Two British men have been sentenced to jail after being convicted of murdering a black teenager almost two decades ago. The killing and subsequent police investigation had profound implications for UK race relations.

The judge in a racially-charged murder case in London sentenced the two defendants, Gary Dobson and David Norris, to a minimum of 15 years and two months and 14 years and three months, respectively on Wednesday.

The day before, a jury at London's Old Bailey criminal court found the two defendants guilty of the murder of 18-year-old Stephen Lawrence more than 18 years ago.

The verdict represents some closure in one of Britain's highest profile criminal cases. The crime became a defining moment in British race relations - a judicial report finding the police guilty of "institutional racism" over their failure to convict the killers.

"Had the police done their job properly, I would have spent the last 18 years grieving for my son rather than fighting to get his killers to court," said the victim's mother Doreen Lawrence.

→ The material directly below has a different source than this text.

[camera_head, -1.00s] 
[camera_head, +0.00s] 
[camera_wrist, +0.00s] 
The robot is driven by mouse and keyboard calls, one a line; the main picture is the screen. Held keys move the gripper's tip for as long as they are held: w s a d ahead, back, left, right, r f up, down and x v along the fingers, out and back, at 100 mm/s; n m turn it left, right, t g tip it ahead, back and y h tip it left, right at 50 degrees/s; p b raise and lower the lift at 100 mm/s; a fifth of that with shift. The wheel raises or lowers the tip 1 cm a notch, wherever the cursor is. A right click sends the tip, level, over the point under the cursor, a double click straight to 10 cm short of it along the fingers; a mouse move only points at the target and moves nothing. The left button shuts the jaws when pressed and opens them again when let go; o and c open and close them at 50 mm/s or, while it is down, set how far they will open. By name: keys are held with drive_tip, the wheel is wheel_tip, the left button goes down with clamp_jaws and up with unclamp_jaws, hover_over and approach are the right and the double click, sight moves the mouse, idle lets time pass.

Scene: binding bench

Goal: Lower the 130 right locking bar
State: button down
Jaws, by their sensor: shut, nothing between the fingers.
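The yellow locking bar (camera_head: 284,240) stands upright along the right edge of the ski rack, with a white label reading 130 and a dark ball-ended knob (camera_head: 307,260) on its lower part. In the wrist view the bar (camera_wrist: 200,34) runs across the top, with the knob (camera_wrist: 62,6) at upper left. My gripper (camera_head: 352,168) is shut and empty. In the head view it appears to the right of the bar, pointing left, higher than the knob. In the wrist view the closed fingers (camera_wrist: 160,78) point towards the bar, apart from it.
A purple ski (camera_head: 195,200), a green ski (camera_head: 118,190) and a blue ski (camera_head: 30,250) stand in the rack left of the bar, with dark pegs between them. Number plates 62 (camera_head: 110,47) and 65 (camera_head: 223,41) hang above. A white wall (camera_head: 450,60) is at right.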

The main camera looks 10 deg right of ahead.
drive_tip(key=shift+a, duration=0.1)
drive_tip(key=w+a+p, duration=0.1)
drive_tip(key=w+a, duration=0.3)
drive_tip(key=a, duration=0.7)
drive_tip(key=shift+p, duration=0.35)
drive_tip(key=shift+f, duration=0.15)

Dobson, 36, and Norris, 35, had denied involvement in a knife attack on Lawrence at a bus stop in southeast London in April, 1993.

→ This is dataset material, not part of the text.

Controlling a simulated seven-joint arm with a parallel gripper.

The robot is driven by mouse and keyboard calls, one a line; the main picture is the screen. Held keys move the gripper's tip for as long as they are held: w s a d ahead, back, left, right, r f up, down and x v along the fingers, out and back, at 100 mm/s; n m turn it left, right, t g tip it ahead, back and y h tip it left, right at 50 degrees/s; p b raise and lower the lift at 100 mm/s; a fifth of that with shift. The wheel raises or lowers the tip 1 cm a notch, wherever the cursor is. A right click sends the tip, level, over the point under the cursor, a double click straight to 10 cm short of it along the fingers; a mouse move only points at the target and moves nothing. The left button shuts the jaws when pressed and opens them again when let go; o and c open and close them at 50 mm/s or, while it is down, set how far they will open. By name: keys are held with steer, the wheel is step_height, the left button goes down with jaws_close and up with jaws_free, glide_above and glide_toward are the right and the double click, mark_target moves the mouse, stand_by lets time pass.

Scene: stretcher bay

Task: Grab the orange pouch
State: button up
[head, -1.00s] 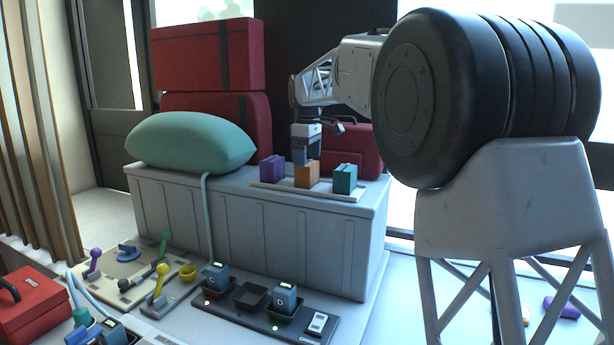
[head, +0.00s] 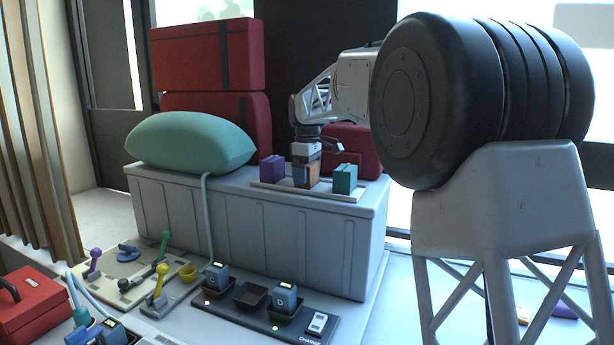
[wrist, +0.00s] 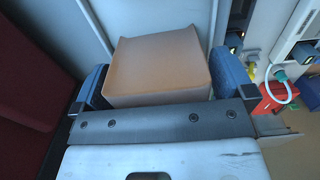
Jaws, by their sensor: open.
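The orange pouch (head: 313,174) stands in the middle of a pale tray (head: 350,195) on the grey chest, between a purple pouch (head: 272,169) and a teal pouch (head: 344,179). My gripper (head: 306,165) is over the orange pouch, pointing down, and hides part of it. In the wrist view the orange pouch (wrist: 158,66) lies between my two blue fingers, one on each side. The fingers are open, with a narrow gap at the left finger; at the right finger I cannot tell whether it touches.
A green pillow (head: 190,142) lies on the grey chest (head: 250,225) left of the tray. Red cases (head: 205,60) stand behind. A charger strip (head: 262,310) and a board with coloured levers (head: 125,272) are on the lower surface in front.

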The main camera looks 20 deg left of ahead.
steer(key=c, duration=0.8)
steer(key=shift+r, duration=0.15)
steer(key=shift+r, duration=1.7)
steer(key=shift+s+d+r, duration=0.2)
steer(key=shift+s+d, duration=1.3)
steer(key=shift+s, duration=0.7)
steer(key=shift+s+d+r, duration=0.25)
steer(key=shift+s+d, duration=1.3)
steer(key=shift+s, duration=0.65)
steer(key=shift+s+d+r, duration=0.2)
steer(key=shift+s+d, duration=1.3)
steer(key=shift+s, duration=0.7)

The pair was among five men to be arrested within weeks of the murder, but prosecutors decided there was insufficient evidence to pursue murder charges against any of them. Police were accused of incompetence, with allegations that the case had not been treated seriously because the victim was black.

Those accusations were backed up in a 1999 judicial report which found that the murder had exposed institutional racism, incompetence and a failure of leadership within London's Metropolitan Police.

Fresh evidence, legal changes

The most recent trial was made possible only after fresh forensic evidence linking each man separately with the murder. Changes to British law also meant that one of the defendants - Dobson - could be tried twice. He had already stood trial once in a private prosecution by the Lawrence family, which fell apart.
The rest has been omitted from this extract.